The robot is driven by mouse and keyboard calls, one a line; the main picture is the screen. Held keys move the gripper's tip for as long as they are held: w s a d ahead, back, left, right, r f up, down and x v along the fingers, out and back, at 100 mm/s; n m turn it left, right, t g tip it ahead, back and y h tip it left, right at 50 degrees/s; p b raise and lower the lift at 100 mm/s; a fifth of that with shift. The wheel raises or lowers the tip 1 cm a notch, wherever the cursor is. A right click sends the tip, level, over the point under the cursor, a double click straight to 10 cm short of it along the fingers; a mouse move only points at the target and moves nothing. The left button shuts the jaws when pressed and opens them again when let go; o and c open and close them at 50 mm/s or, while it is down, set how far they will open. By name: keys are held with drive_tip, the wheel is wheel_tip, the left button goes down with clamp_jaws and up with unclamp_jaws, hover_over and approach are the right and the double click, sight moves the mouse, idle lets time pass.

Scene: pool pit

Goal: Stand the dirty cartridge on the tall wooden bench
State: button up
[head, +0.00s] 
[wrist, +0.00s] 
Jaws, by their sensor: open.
-.-.-
#### [EXERCISE DETAILS]
Reproduce, exactly and with nothing added, the lines from the one that includes "Goal: Stand the" through the last line of the material.

#### [WRITTEN ANSWER]
Goal: Stand the dirty cartridge on the tall wooden bench
State: button up
[head, +0.00s] 
[wrist, +0.00s] 
Jaws, by their sensor: open.

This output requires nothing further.